Data Transformations

2021-02-15

A lot of programming can be seen as data transformations.

To illustrate the point, consider this interview question:

Interview question tweet

Typical solutions look like this one by David Beazley.

David Beazley's answer

The reason why this question is slightly tricky is that you have to manage two things simultaneously as you loop through the data. You have to keep track of the current character and the number of continuous characters you have seen as you go though. There are some decisions to make as to how to best store the data.

If we break the problem down, we can actually perform the task in a different way that sidesteps the trickiness. Let’s treat this problem as, yes, a series of data-transformations. Where obviously each data transformation will be much simpler in itself than the one larger solution ably provided by David Beazley.

To prove how much we gain by doing this, I will re-pose the original question as a series of questions each challenging us to perform one component part of the problem. After each question, I will write my answer in my favourite programming language, co-incidentally the one I created, FFS Script.

Fake interview tweet 1

Interview question 1 fake tweet

This “interview question” is so simple as to be hilarious, 8 minutes to turn a string into a list?
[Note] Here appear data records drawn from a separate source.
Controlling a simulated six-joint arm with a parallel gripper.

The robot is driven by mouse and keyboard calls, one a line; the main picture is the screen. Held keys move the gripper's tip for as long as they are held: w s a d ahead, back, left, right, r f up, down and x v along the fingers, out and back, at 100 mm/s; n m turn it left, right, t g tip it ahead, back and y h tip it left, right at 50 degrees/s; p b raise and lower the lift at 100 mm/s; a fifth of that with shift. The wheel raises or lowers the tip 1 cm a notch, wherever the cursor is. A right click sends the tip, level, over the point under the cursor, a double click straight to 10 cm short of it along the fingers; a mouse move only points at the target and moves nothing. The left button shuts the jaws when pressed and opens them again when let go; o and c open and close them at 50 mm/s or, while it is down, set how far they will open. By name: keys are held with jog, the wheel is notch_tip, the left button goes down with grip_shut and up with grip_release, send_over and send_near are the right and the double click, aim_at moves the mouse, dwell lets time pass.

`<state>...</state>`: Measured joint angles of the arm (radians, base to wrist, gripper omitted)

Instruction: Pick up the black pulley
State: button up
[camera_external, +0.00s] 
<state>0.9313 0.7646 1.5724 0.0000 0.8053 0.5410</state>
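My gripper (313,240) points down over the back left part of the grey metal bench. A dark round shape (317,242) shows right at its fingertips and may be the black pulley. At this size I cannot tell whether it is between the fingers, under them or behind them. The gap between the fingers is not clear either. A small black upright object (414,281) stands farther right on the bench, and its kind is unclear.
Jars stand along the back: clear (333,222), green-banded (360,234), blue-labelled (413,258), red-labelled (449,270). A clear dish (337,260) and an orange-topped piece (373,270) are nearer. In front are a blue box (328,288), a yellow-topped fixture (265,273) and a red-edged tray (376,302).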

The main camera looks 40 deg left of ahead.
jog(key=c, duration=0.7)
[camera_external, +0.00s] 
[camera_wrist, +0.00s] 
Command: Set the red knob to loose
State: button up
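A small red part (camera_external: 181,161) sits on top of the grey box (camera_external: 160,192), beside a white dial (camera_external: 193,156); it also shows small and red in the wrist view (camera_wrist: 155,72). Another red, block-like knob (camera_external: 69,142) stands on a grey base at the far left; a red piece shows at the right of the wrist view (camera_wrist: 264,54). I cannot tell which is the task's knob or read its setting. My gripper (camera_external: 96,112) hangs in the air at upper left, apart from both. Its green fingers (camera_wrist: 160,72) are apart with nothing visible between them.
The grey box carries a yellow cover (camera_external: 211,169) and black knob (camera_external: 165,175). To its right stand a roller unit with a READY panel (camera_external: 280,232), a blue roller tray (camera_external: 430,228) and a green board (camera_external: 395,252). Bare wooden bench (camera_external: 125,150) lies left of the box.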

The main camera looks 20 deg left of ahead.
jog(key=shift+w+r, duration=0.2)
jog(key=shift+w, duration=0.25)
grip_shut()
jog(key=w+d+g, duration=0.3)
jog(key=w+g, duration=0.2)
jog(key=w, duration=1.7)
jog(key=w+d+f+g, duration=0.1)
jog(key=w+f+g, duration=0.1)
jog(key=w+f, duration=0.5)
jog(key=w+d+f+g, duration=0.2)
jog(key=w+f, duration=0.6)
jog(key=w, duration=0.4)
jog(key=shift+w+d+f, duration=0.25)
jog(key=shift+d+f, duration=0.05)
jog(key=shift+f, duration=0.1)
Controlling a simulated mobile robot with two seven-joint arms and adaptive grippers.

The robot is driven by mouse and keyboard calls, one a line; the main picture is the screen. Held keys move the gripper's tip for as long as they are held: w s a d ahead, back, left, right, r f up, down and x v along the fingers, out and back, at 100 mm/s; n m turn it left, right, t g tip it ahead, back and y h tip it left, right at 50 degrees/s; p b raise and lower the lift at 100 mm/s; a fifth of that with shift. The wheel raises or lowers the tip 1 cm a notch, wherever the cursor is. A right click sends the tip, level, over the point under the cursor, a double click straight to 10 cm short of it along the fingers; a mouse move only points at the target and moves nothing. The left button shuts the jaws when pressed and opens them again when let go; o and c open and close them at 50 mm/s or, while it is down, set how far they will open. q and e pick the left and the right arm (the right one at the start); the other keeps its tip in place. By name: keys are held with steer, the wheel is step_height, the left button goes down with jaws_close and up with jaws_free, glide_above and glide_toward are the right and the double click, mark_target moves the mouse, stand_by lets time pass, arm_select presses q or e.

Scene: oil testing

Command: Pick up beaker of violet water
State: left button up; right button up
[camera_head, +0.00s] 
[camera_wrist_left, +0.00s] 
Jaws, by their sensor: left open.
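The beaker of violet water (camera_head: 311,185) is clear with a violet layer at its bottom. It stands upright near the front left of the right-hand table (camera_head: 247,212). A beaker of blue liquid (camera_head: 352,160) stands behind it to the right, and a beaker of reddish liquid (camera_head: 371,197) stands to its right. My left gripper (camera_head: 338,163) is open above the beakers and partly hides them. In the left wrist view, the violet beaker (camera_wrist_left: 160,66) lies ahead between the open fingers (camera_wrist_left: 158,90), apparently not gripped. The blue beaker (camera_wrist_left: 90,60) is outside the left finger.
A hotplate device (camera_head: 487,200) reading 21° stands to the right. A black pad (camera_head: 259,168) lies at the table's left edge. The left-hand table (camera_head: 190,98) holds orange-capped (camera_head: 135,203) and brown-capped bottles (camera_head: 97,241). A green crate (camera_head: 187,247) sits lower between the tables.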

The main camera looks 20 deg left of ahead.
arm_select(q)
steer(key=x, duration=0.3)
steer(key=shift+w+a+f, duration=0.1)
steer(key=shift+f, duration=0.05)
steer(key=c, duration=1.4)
1	const strToList = split('');

Fake interview tweet 2

Interview question 2 fake tweet

This is more difficult, the meat of the problem.

const lastChar = do([last, or(''), first]);
const gatherOnce = (l, c) =>
  c == lastChar(l) ? append(last(l) + c, slice(0, -1, l))
  /* otherwise */  : append(c, l);
const gatherSame = reduce(gatherOnce, []);

Even still, we break the problem down into smaller, easier problems. Here we can treat the problem as a single operation (gatherOnce) and allow reduce to worry about the iteration.

Fake interview tweet 3

Interview question 3 fake tweet

Again, the question is laughably easy.

1	const countLengths = map(juxt([first, length]));

Finally, to solve the interview question we just need to sequence our three data transformations in order. That’s also very easy to do.

const rle = do([
    strToList,
    gatherSame,
    countLengths,
]);

Not only have we solved a tricky problem with ease, something else quite odd has happened.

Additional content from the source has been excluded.